Der Tag der Landwirtschaft der Arbeitsgemeinschaft bäuerliche Landwirtschaft e.V. fand unter Beteiligung von vielen Landes- und Kommunalpolitikern am 1. Februar 2020 in der Waldorfschule in Halle/Beesen statt. Die Veranstaltung war nicht nur prominent, sondern auch außergewöhnlich gut besucht. Die hohe Anzahl der Teilnehmer, die Qualität der wissenschaftlichen Vorträge und die lebhaften Diskussionen machten die Organisatoren außerordentlich zufrieden, wie HalleSpektrum noch vor Ort mitgeteilt wurde.
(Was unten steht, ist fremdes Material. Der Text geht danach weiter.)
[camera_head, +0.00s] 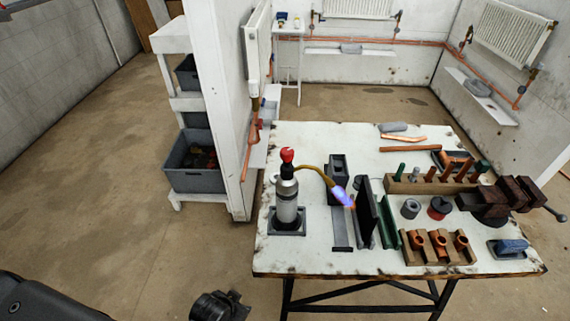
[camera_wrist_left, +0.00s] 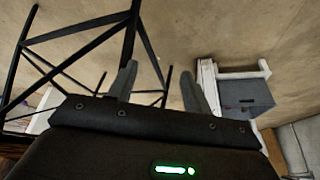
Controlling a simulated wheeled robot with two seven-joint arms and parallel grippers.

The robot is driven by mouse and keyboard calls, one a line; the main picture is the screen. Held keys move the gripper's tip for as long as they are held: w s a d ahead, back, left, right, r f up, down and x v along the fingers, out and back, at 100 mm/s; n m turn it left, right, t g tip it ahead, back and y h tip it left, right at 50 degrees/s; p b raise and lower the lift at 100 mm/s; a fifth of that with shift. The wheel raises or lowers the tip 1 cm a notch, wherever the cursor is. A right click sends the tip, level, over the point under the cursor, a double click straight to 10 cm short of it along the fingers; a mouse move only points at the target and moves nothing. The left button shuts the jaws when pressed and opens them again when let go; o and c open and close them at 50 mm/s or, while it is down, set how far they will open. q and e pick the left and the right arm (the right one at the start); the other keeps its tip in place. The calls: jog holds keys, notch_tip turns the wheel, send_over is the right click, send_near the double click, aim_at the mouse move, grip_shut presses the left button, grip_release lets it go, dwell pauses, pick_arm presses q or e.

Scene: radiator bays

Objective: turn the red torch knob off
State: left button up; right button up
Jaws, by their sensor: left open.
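The torch (camera_head: 287,200) stands upright on the left part of the white workbench, in a dark square base. Its red knob (camera_head: 287,155) is on top. A brass tube curves right from it, and a blue flame (camera_head: 343,196) shows at the nozzle. In the head view, a dark part of my left arm is at the bottom left, well short of the bench. My left gripper (camera_wrist_left: 158,88) is open and empty in the left wrist view, over the floor with the bench's black legs to its left. The torch is not in the wrist view. My right gripper is not in view.
A dark upright plate (camera_head: 366,212) stands right of the flame. A wooden rack of copper fittings (camera_head: 437,250), a handled-tool rack (camera_head: 433,182) and a vise (camera_head: 510,197) fill the bench's right. A white wall end (camera_head: 225,110) and shelf with a grey bin (camera_head: 190,165) stand left.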

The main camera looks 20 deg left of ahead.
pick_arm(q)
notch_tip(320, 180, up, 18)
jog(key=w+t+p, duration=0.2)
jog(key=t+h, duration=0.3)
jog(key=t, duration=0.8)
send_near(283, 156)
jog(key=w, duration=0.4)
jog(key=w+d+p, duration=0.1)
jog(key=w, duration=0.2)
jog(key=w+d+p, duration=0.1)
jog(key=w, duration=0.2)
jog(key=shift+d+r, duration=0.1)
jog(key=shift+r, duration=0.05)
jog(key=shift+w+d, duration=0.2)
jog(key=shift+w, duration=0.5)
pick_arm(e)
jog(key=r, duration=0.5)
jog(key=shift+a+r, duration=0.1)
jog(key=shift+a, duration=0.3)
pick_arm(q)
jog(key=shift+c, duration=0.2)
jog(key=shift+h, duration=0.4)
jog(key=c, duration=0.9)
Kurz: Der Tag der Landwirtschaft in Halle war ein voller Erfolg.

Der Staatssekretär betete sein Grußwort herunter

Die bäuerliche Landwirtschaft hatte an diesem Samstag die volle Aufmerksamkeit der Landespolitik: Zwar fehlte die Ministerin für Umwelt, Landwirtschaft und Energie, Claudia Dalbert, schickte aber ihren Staatssekretär für Landwirtschaft Ralf-Peter Weber, der freundliche Grußworte sprach, aber leider für die mittagliche Diskussionsrunde keine Zeit mehr fand. Die landwirtschaftlichen Sprecher der Fraktionen Bündnis90/Die Grünen, der CDU und der LINKEN, Dorothea Frederking, Bernhard Daltrup und Kerstin Eisenreich, nahmen an der Veranstaltung und der Diskussion teil. Hendrik Lange MdL besuchte den Tag der Landwirtschaft ebenso wie drei grüne Stadträtinnen aus Halle, sowie mehrere Stadträte aus verschiedenen Städten Sachsen-Anhalts.
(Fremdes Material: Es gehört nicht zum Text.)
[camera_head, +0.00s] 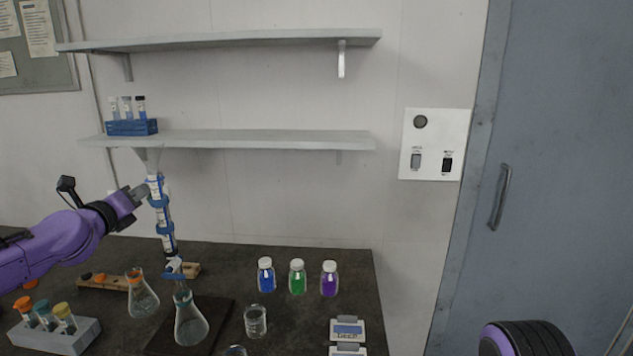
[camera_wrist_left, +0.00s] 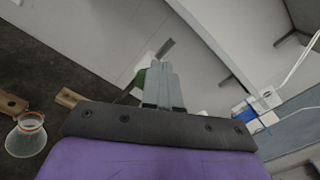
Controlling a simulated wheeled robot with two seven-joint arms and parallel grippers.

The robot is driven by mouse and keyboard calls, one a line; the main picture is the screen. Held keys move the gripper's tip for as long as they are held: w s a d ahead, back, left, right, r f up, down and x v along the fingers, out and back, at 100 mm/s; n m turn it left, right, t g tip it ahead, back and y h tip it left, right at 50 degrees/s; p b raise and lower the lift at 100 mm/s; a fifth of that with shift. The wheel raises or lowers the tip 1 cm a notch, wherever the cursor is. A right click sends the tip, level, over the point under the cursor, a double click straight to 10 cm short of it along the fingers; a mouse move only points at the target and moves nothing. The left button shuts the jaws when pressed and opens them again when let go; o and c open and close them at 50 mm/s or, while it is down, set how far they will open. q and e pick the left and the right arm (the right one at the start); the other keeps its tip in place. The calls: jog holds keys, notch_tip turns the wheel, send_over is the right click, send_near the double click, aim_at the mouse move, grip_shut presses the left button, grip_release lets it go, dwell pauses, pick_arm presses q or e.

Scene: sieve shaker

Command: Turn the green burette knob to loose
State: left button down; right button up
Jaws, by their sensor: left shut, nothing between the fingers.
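The burette (camera_head: 162,214) is an upright column with blue bands, in front of the lower shelf at the left of the head view. My left gripper (camera_head: 142,191) is beside its upper part, on the left side. In the left wrist view the left gripper (camera_wrist_left: 160,68) has its two fingers together with nothing between them. A small green part (camera_wrist_left: 139,79), perhaps the knob, shows just left of the fingers and is partly hidden by them. I cannot tell whether they touch. The green knob does not show in the head view.
A flask (camera_head: 190,325) stands below and right of the burette. Another flask (camera_head: 141,297), a beaker (camera_head: 255,321) and a tube rack (camera_head: 55,336) share the dark bench. A blue bottle (camera_head: 266,275), a green bottle (camera_head: 297,277) and a purple bottle (camera_head: 329,279) stand further right.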

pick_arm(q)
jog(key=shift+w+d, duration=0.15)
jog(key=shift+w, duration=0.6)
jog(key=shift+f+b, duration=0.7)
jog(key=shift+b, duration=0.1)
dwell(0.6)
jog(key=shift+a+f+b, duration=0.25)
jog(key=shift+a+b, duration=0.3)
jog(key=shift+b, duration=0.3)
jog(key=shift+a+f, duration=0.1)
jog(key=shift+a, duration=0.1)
Natürlich war dieser Tag der Landwirtschaft kein fröhliches Austauschen über Ernteerfolge und Vieherträge. Hier wurde auch nicht der größte Kürbis und die beste Milchkuh erkoren. An diesem Tag kamen Probleme und Möglichkeiten der Landwirtschaft in veränderten Zeiten zur Sprache. Der Klimawandel ist nur ein Problem, vor dem die bäuerliche Landwirtschaft steht, aber auch dieser blieb nicht unerwähnt.

Umbauprozesse notwendig.

Ein Problem ist die Düngemittelverordnung, auf die Staatssekretär Weber vom MULE in seinem Grußwort zu sprechen kam: „Die Politik hat hier 30 Jahre geschlafen“, meinte er resigniert, „Die EU hat der Bundesregierung hier die Pistole auf die Brust gesetzt.“ Die Nitratbelastung der Böden ist hoch. Da wird einiges auf die Landwirtschaft zukommen.
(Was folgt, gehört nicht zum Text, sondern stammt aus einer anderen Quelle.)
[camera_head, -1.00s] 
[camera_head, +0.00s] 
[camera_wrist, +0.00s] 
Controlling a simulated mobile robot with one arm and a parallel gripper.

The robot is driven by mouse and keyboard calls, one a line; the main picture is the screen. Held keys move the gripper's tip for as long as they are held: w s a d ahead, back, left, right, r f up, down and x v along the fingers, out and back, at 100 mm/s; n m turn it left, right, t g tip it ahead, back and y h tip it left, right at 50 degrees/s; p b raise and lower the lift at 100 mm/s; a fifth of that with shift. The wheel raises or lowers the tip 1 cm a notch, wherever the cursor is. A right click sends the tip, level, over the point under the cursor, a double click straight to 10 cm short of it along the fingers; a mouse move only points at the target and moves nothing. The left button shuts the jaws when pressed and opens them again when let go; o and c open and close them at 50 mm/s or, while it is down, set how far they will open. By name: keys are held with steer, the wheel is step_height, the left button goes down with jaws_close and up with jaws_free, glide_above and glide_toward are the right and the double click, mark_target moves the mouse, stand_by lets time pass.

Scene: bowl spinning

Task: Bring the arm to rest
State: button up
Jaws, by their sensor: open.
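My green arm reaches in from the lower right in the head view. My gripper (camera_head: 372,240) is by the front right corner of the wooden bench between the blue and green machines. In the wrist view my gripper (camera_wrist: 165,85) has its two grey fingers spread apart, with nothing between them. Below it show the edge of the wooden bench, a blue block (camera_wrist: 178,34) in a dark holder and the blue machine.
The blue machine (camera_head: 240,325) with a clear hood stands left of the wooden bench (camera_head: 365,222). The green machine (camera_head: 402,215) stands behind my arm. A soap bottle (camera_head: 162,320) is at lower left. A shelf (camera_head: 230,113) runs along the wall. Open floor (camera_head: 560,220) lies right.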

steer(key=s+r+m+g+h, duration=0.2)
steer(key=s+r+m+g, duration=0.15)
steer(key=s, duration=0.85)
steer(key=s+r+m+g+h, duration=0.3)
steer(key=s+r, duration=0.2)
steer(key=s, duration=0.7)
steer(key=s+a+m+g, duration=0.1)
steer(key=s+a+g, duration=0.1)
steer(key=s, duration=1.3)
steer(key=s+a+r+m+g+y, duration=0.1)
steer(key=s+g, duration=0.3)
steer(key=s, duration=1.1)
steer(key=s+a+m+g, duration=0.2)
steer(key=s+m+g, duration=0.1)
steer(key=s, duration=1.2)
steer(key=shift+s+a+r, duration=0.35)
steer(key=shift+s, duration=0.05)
Georg Janßen, Bundesgeschäftsführer der AbL

Kämpferisch gab sich der Bundesgeschäftsführer der AbL, Herr Janßen: Er meinte, dass die Meinungen der unterschiedlichen Bauernverbände gar nicht so weit auseinander lägen. Es geht nur gemeinsam. Wie es eine Kohlekommission gibt, sollte es auch eine Landwirtschaftkommision geben. Denn die Kosten des notwendigen Umbauprozesses dürfen nicht bei den Landwirtenabgeladen werden. Was die billigen Lebensmittel (hier z.B. Milch) betrifft, sollte endlich Druck auf die Lebensmittelindustrie ausgeübt werden. Da helfen Almosen an die Landwirte wenig. Der Umbau müßte auch die EU-Förderung betreffen. Es könne nicht sein, das 20% der Betriebe 80% der Direktzahlungen erhielten.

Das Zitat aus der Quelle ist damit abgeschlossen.